── Supplied data

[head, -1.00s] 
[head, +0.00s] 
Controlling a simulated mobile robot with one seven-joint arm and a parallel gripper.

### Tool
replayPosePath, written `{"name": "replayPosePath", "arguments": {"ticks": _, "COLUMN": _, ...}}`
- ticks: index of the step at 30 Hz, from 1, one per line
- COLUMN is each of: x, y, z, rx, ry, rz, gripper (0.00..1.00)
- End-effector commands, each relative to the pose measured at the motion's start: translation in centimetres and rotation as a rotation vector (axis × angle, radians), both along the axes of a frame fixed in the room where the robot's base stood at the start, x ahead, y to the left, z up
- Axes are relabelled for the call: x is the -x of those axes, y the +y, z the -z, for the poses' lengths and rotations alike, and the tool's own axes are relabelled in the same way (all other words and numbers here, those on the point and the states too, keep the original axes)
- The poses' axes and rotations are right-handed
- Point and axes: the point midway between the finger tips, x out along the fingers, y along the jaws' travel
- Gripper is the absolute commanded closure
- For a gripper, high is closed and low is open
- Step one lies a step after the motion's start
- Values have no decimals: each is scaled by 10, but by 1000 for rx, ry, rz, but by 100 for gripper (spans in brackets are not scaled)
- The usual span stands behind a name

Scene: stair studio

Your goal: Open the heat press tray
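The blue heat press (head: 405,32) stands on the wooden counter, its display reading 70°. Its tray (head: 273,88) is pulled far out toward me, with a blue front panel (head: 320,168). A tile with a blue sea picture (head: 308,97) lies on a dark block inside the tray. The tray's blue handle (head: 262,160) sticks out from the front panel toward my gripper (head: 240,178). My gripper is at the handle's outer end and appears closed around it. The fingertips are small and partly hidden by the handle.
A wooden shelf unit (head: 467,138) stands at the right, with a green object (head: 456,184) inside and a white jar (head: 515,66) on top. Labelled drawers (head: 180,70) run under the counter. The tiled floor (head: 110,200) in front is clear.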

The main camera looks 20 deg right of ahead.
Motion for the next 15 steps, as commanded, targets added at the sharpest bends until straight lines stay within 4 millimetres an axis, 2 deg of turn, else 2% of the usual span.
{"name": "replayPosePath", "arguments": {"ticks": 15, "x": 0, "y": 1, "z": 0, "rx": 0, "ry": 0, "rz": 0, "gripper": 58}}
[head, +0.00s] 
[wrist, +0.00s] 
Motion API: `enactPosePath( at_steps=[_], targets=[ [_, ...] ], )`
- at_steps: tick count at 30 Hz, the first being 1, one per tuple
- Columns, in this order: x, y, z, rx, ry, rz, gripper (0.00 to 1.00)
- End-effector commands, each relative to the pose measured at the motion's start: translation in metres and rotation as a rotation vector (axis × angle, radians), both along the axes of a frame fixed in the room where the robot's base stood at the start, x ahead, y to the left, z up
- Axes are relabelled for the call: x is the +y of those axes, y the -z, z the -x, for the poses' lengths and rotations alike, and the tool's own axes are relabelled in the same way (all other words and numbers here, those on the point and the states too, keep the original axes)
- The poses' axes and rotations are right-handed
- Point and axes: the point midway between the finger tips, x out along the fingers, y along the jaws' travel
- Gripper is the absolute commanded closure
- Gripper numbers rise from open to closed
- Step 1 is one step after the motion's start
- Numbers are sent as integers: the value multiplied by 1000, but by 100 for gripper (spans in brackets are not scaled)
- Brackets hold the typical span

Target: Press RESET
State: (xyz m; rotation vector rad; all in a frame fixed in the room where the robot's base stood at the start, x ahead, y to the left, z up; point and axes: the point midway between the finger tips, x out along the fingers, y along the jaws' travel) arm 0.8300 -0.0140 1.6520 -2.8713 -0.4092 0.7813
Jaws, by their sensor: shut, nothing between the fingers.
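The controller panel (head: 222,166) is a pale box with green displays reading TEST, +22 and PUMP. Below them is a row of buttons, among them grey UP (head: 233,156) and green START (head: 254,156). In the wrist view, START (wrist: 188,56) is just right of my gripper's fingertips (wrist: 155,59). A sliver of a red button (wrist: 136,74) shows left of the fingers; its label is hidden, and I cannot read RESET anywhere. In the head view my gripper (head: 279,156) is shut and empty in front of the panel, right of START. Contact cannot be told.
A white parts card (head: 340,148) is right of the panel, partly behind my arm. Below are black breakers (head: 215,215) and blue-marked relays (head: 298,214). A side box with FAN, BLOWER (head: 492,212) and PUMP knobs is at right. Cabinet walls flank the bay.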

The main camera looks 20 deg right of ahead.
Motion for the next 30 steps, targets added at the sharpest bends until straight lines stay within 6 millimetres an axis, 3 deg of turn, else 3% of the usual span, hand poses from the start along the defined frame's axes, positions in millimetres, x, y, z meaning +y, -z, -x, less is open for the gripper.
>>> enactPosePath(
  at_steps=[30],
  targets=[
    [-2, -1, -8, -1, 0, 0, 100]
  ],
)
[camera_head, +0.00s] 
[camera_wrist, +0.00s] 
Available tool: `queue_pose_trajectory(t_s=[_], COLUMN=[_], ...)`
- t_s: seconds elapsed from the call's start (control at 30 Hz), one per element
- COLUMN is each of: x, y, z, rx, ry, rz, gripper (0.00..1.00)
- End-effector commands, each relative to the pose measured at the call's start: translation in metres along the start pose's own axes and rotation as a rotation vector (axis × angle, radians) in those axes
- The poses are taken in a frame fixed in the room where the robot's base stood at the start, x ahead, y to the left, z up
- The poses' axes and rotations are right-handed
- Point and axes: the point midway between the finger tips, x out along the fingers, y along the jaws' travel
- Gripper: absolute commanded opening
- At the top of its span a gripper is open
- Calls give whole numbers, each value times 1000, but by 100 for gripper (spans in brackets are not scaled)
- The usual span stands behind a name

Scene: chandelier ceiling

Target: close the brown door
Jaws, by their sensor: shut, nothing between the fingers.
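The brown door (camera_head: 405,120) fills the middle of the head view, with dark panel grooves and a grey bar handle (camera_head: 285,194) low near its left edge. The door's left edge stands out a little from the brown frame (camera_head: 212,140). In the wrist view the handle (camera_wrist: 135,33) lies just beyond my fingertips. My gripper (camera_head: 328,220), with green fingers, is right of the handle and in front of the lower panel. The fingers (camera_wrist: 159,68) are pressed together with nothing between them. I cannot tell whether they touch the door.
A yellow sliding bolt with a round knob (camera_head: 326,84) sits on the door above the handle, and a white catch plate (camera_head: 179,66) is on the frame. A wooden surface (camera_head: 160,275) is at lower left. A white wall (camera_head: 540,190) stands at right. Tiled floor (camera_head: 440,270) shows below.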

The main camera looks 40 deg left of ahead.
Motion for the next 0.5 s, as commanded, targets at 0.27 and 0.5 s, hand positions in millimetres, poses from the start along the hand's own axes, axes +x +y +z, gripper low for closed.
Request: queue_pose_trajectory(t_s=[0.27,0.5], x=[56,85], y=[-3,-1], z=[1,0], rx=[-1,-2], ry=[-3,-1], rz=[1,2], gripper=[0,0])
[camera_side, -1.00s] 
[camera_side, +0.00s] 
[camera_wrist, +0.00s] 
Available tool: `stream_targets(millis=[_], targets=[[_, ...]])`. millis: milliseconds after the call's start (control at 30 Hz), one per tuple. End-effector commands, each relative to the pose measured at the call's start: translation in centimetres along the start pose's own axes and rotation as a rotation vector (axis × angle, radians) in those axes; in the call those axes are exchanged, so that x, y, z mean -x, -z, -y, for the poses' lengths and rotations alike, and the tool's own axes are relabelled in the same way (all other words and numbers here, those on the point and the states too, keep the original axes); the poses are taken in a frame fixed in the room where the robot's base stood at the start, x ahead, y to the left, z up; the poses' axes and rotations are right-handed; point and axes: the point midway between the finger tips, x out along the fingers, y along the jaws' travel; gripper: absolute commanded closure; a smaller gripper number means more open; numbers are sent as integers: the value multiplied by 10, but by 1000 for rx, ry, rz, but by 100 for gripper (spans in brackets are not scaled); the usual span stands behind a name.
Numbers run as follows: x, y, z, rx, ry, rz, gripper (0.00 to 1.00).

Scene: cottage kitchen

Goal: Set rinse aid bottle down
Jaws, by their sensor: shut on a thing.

────

To be done.
Produce only the lines from the line containing "Target: close the brown door" through the line containing "The main camera looks 40 deg left of ahead.", inclusive of both, exactly as they stand in the entries above.

Reply.
Target: close the brown door
Jaws, by their sensor: shut, nothing between the fingers.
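The brown door (camera_head: 405,120) fills the middle of the head view, with dark panel grooves and a grey bar handle (camera_head: 285,194) low near its left edge. The door's left edge stands out a little from the brown frame (camera_head: 212,140). In the wrist view the handle (camera_wrist: 135,33) lies just beyond my fingertips. My gripper (camera_head: 328,220), with green fingers, is right of the handle and in front of the lower panel. The fingers (camera_wrist: 159,68) are pressed together with nothing between them. I cannot tell whether they touch the door.
A yellow sliding bolt with a round knob (camera_head: 326,84) sits on the door above the handle, and a white catch plate (camera_head: 179,66) is on the frame. A wooden surface (camera_head: 160,275) is at lower left. A white wall (camera_head: 540,190) stands at right. Tiled floor (camera_head: 440,270) shows below.

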The main camera looks 40 deg left of ahead.

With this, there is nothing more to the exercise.